:: Exercise materials

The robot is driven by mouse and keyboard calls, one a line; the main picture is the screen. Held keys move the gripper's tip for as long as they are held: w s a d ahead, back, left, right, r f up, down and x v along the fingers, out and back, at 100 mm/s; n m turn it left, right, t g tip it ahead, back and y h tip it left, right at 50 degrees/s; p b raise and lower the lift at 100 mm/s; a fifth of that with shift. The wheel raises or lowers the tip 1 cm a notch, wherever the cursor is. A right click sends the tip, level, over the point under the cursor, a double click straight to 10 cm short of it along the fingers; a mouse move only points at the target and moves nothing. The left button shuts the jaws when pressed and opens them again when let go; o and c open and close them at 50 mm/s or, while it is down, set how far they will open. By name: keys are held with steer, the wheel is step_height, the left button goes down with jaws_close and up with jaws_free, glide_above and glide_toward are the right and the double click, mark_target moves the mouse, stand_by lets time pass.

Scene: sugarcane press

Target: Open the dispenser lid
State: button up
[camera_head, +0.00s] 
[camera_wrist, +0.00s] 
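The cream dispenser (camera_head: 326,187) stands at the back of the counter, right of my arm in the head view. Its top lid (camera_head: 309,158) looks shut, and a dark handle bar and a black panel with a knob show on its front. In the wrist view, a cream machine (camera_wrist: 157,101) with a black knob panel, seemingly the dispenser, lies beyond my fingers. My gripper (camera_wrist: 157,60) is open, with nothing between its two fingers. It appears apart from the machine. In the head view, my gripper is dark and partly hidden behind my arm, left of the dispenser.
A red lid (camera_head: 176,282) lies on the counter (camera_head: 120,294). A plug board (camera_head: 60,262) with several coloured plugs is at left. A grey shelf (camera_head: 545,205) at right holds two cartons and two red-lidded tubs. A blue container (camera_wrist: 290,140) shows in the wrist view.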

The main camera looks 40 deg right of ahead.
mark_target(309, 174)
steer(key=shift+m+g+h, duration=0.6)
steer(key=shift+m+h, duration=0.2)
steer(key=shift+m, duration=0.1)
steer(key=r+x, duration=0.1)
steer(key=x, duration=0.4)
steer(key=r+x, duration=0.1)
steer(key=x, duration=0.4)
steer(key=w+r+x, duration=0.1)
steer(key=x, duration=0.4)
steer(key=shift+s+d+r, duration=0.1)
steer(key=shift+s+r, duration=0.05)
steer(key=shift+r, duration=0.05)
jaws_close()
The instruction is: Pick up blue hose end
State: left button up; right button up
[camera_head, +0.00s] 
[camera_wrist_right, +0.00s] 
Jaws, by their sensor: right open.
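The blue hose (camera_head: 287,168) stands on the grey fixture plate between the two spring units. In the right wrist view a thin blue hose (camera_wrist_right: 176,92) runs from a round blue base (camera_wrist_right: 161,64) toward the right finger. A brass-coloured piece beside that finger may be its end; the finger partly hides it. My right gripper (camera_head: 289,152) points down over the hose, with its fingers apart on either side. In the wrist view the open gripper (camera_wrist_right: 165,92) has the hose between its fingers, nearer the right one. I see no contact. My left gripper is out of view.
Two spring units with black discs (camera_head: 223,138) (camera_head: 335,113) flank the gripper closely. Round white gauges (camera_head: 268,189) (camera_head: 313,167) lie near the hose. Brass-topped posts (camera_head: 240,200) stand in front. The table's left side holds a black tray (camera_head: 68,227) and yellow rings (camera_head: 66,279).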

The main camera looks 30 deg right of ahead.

::::

#### What needs to be done:
Return the entries in full, keeping every line exactly as it is.

#### Task solution:
The robot is driven by mouse and keyboard calls, one a line; the main picture is the screen. Held keys move the gripper's tip for as long as they are held: w s a d ahead, back, left, right, r f up, down and x v along the fingers, out and back, at 100 mm/s; n m turn it left, right, t g tip it ahead, back and y h tip it left, right at 50 degrees/s; p b raise and lower the lift at 100 mm/s; a fifth of that with shift. The wheel raises or lowers the tip 1 cm a notch, wherever the cursor is. A right click sends the tip, level, over the point under the cursor, a double click straight to 10 cm short of it along the fingers; a mouse move only points at the target and moves nothing. The left button shuts the jaws when pressed and opens them again when let go; o and c open and close them at 50 mm/s or, while it is down, set how far they will open. By name: keys are held with steer, the wheel is step_height, the left button goes down with jaws_close and up with jaws_free, glide_above and glide_toward are the right and the double click, mark_target moves the mouse, stand_by lets time pass.

Scene: sugarcane press

Target: Open the dispenser lid
State: button up
[camera_head, +0.00s] 
[camera_wrist, +0.00s] 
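The cream dispenser (camera_head: 326,187) stands at the back of the counter, right of my arm in the head view. Its top lid (camera_head: 309,158) looks shut, and a dark handle bar and a black panel with a knob show on its front. In the wrist view, a cream machine (camera_wrist: 157,101) with a black knob panel, seemingly the dispenser, lies beyond my fingers. My gripper (camera_wrist: 157,60) is open, with nothing between its two fingers. It appears apart from the machine. In the head view, my gripper is dark and partly hidden behind my arm, left of the dispenser.
A red lid (camera_head: 176,282) lies on the counter (camera_head: 120,294). A plug board (camera_head: 60,262) with several coloured plugs is at left. A grey shelf (camera_head: 545,205) at right holds two cartons and two red-lidded tubs. A blue container (camera_wrist: 290,140) shows in the wrist view.

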The main camera looks 40 deg right of ahead.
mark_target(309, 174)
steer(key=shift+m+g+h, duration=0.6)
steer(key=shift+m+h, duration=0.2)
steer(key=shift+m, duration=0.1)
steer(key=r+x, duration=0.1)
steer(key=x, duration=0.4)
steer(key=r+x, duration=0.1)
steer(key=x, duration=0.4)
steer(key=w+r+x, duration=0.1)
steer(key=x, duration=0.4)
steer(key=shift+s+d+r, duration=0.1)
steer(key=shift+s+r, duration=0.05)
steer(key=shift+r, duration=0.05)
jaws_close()
The instruction is: Pick up blue hose end
State: left button up; right button up
[camera_head, +0.00s] 
[camera_wrist_right, +0.00s] 
Jaws, by their sensor: right open.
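The blue hose (camera_head: 287,168) stands on the grey fixture plate between the two spring units. In the right wrist view a thin blue hose (camera_wrist_right: 176,92) runs from a round blue base (camera_wrist_right: 161,64) toward the right finger. A brass-coloured piece beside that finger may be its end; the finger partly hides it. My right gripper (camera_head: 289,152) points down over the hose, with its fingers apart on either side. In the wrist view the open gripper (camera_wrist_right: 165,92) has the hose between its fingers, nearer the right one. I see no contact. My left gripper is out of view.
Two spring units with black discs (camera_head: 223,138) (camera_head: 335,113) flank the gripper closely. Round white gauges (camera_head: 268,189) (camera_head: 313,167) lie near the hose. Brass-topped posts (camera_head: 240,200) stand in front. The table's left side holds a black tray (camera_head: 68,227) and yellow rings (camera_head: 66,279).

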The main camera looks 30 deg right of ahead.

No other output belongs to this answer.